>> begin RECORDED INFORMATION

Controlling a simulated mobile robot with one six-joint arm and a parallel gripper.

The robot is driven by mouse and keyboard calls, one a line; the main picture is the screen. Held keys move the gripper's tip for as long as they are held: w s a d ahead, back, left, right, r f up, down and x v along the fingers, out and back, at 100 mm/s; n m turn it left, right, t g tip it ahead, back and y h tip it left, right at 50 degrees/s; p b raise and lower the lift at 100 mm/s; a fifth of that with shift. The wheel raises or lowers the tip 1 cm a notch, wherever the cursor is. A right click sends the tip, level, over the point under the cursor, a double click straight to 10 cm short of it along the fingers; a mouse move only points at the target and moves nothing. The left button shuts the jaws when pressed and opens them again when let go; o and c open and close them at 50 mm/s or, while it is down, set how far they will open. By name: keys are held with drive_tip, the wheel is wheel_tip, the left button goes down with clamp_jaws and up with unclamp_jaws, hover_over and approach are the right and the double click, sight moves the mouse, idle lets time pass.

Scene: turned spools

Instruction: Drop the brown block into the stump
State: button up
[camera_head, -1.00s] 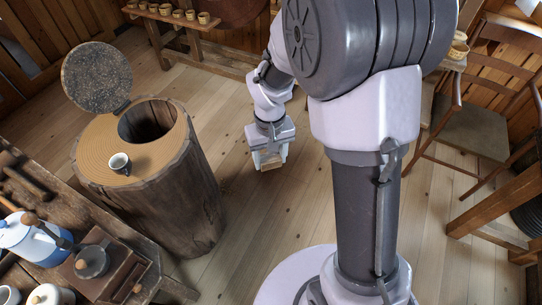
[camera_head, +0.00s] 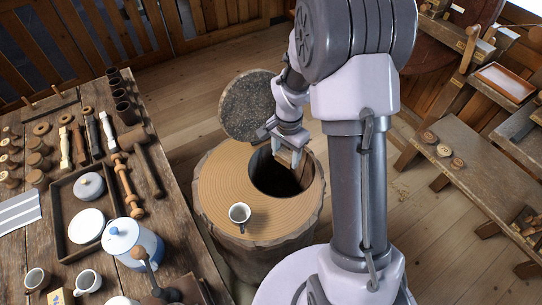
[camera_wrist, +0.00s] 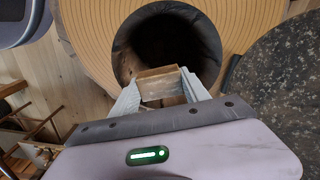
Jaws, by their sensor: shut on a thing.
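The stump (camera_head: 225,192) stands in the middle of the head view, with a tan ridged top and a dark round hole (camera_head: 268,178). Its speckled grey lid (camera_head: 246,105) is tilted up behind the hole. My gripper (camera_head: 286,147) is over the hole's far right side. It is shut on the brown block (camera_head: 289,155). In the wrist view the block (camera_wrist: 160,84) sits between the two pale fingers, with the dark hole (camera_wrist: 165,42) below and beyond it. The hole's bottom is in shadow.
A crowded workbench at left holds a blue-white kettle (camera_head: 130,243), a tray (camera_head: 62,208), a mallet (camera_head: 140,150) and several spools. Low benches (camera_head: 470,160) stand at right. Plank floor (camera_head: 180,110) is clear behind the stump.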

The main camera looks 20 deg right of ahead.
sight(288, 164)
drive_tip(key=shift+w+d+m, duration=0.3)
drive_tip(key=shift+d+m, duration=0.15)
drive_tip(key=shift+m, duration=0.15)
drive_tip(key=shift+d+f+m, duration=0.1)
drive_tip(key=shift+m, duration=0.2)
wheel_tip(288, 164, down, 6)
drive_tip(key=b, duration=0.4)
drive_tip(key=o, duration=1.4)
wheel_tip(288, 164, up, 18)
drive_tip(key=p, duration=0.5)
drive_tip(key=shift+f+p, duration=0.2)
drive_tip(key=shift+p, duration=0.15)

>> end RECORDED INFORMATION

■ EXERCISE DESCRIPTION
Are you able to set down all the lines above exactly, without any pictures?

■ RESULT
Controlling a simulated mobile robot with one six-joint arm and a parallel gripper.

The robot is driven by mouse and keyboard calls, one a line; the main picture is the screen. Held keys move the gripper's tip for as long as they are held: w s a d ahead, back, left, right, r f up, down and x v along the fingers, out and back, at 100 mm/s; n m turn it left, right, t g tip it ahead, back and y h tip it left, right at 50 degrees/s; p b raise and lower the lift at 100 mm/s; a fifth of that with shift. The wheel raises or lowers the tip 1 cm a notch, wherever the cursor is. A right click sends the tip, level, over the point under the cursor, a double click straight to 10 cm short of it along the fingers; a mouse move only points at the target and moves nothing. The left button shuts the jaws when pressed and opens them again when let go; o and c open and close them at 50 mm/s or, while it is down, set how far they will open. By name: keys are held with drive_tip, the wheel is wheel_tip, the left button goes down with clamp_jaws and up with unclamp_jaws, hover_over and approach are the right and the double click, sight moves the mouse, idle lets time pass.

Scene: turned spools

Instruction: Drop the brown block into the stump
State: button up
[camera_head, -1.00s] 
[camera_head, +0.00s] 
[camera_wrist, +0.00s] 
Jaws, by their sensor: shut on a thing.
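The stump (camera_head: 225,192) stands in the middle of the head view, with a tan ridged top and a dark round hole (camera_head: 268,178). Its speckled grey lid (camera_head: 246,105) is tilted up behind the hole. My gripper (camera_head: 286,147) is over the hole's far right side. It is shut on the brown block (camera_head: 289,155). In the wrist view the block (camera_wrist: 160,84) sits between the two pale fingers, with the dark hole (camera_wrist: 165,42) below and beyond it. The hole's bottom is in shadow.
A crowded workbench at left holds a blue-white kettle (camera_head: 130,243), a tray (camera_head: 62,208), a mallet (camera_head: 140,150) and several spools. Low benches (camera_head: 470,160) stand at right. Plank floor (camera_head: 180,110) is clear behind the stump.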

The main camera looks 20 deg right of ahead.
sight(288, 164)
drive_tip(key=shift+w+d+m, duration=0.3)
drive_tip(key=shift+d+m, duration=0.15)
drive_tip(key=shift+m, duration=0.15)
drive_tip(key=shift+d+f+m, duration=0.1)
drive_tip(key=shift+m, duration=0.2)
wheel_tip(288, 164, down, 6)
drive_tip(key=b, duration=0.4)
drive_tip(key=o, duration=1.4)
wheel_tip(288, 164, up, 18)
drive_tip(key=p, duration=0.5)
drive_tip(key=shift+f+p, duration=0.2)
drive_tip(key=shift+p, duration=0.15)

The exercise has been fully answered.